Inti dari kebijakan ini adalah transparansi dan komunikasi yang sehat antara pihak sekolah, orang tua, dan siswa. Dede Supriatna mengingatkan agar tidak ada tekanan terselubung yang membuat siswa merasa harus ikut meski sebenarnya tidak mampu.
“Kalau sekolah mau adakan, pastikan semua jelas. Tidak ikut bukan masalah, tidak ada pengaruh nilai, dan jangan ada intimidasi halus. Ini tanggung jawab bersama,” tandasnya.
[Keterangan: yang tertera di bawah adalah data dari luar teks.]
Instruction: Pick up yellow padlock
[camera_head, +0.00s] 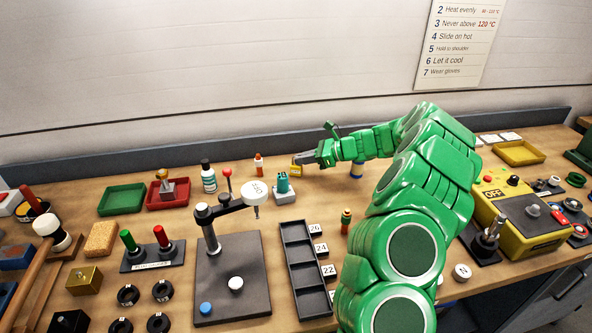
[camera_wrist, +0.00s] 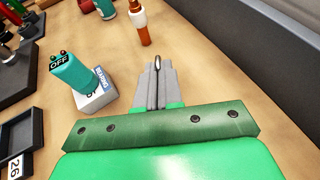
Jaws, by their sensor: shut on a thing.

Kebijakan studi tour yang inklusif dan tidak diskriminatif ini menjadi salah satu langkah nyata Wali Kota Bandung Muhammad Farhan dalam mewujudkan sistem pendidikan yang humanis dan adil, serta menciptakan ruang belajar yang memberi kesempatan yang setara bagi semua anak. (Kyy/_Usk)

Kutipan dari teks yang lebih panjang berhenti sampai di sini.